Acceptance in real families comes hard and at a very high emotional price. People really have to struggle to accept things, people or situations they don’t understand, didn’t plan for or didn’t ask for in the first place. The more the Suarez family struggles with acceptance issues between all members of the family, the more painful, and the funnier the story will become.
A huge emotional opportunity is being missed. Outside of a few very brief tussles, no one has any serious issues with each other in the Suarez family. There are great potential battles to be fought in Queens. These are the battles in which the audience is most keenly interested because they involve Betty directly and because they reflect the audience’s own personal battles. Although there is no place we are more at peace than with our family, there is also no place we are more at war. In families, kindness and cruelty go hand-in-hand. That’s what makes us so vulnerable with the ones we love.
Lackluster Love Interests
In the premiere, Betty is back to a buddy-buddy relationship with Daniel without missing a beat. Didn’t he miss her while she was away? How do we see that? Didn’t he realize anything about her while she was gone? Didn’t she miss him? How do we see that? Where is their more intimate personal reunion? That emotional story is virtually non-existent in the premiere.
Betty needs to have some romantic longings for Daniel. This is central to the original concept of the show (as a telenovela). In the premiere (and up to this point) the potential romantic sparks are few to none. These feelings can and should be concealed very deeply but they must bubble somehow below the surface.
In contrast, Betty needs a strong love interest in Queens. All of her love interests have been lightweights played more for easy comedic effect. What would happen if Betty met and fell in love with real neighborhood guy, a wonderful salt of the earth kind of man cast in her father’s mold? How would a man’s man of this caliber threaten Daniel’s relationship with Betty?
Falling for a guy as strong and loving as her father could make for a heart-breakingly difficult choice for Betty. Such a man might represent a real threat to Betty’s professional aspirations. He could provide a strong argument for her to find less demanding work closer to home in Queens.
Would Betty give up a wonderful marriage, children and a comfy Queens home of her own for a career in New York City? Would she be able to say goodbye to Daniel? Would she struggle to try to have a foot in both worlds? What happens if there is a crisis with Daniel and a simultaneous crisis with a man who loves her as she wishes to be loved? Which way would Betty turn? What would that tells us about her journey?
These relationship choices could provide an endless source of conflict and comedy. Right now there are no strong, compelling and believable counter-forces pulling Betty away from New York City and back toward Queens. Betty’s newest possible love interest, her next-door neighbor, pulls her toward the world of the big city, not away from it.
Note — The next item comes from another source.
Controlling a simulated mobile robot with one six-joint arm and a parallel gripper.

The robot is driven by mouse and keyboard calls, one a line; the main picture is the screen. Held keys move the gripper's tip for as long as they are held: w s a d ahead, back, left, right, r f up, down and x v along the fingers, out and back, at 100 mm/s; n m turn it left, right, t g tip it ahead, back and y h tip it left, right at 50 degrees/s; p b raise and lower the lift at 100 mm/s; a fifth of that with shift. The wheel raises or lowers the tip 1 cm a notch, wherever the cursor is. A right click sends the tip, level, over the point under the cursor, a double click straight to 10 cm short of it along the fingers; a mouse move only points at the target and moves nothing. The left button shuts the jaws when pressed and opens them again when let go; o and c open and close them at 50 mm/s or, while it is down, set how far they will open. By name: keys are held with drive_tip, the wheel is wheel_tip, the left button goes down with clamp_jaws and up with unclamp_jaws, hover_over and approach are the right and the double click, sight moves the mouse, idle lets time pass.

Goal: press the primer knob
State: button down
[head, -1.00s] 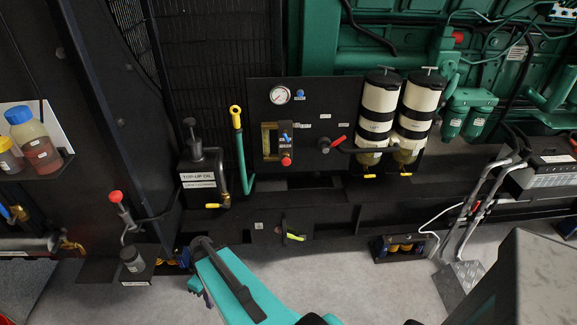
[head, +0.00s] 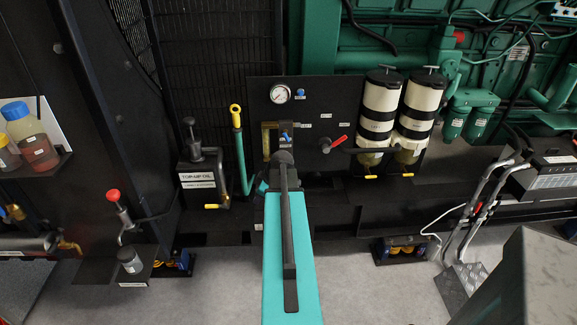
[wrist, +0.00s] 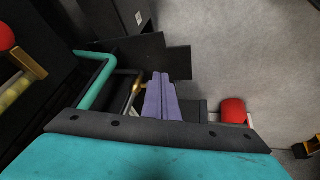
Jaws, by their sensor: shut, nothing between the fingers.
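My gripper (wrist: 160,80) shows in the wrist view as two purple fingers, shut together with nothing between them. In the head view my teal arm hides it, in front of the black panel (head: 340,112). No label naming the primer knob is readable. A small blue knob (head: 300,94) sits on the panel beside the gauge. Another small blue part (head: 285,139) sits just above my arm. The panel below that is hidden by my arm. In the wrist view a red rounded part (wrist: 233,111) lies right of the fingers, apart from them; I cannot tell which control it is.
A round gauge (head: 280,94) and a red valve lever (head: 339,140) are on the panel. Two filter bowls (head: 377,115) stand to its right. A green hose with a yellow handle (head: 237,118) and a top-up oil can (head: 198,175) stand left.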

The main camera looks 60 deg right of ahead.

Strong oppositional forces are what make stories compelling, interesting and emotional. There is not enough push-pull between Queens and New York City. Betty’s essential conflicts haven’t been sharpened; they’ve been severely diluted. Unless choices are really really hard, they aren’t interesting and they don’t feel urgent and imminent. Unless choices are hard, the audience doesn’t care.
Based on the premiere there’s a lot in Ugly Betty that needs turning around.
Apply These Lessons to Your Story
1. Find the big drama (and big comedy) in the smallest moments and the simple every day choices and decisions your character makes. Squeeze every ounce of emotion and conflict out of those crucial defining story situations. Don’t be in a hurry to resolve these conflicts. Let them play out slowly.
2. Develop all story situations and conflicts to illuminate, support and demonstrate what is really emotionally at stake for your main character. All plot points should keep coming back to the character’s essential Story Questions. Each Character Type explores one set of these crucial human questions. Each set is quite different and distinct.
3. Jettison anything that pulls the focus too far away from your main character. Use secondary characters to intensify the conflict for your main character or reflect back on that conflict. Supporting players should do just that—emotionally support and/or clarify (through opposition) the main character’s journey.
4. Use tone or style to illuminate the heart and emotional authenticity of the story. Keep tone and style in balance with the story. If there’s a question, always go for the heart.
5. Find most of your conflict in your character’s core relationships. Keep characters in constant conflict with those they love. That’s where the stakes are really high. No can hurt us or help us more than those we love.
6. Make sure your story has sufficient oppositional conflict. There must be a strong push-pull for your character at all times. Create two very strong forces attracting your character. Then, put your character squarely between them. Tear your character apart in the push-pull of these powerful magnetic forces.
7. Create the hardest possible choices for your character. Make sure there is a very high price for any such choice. Make those choices hurt—badly! Otherwise, the choice isn’t meaningful or important.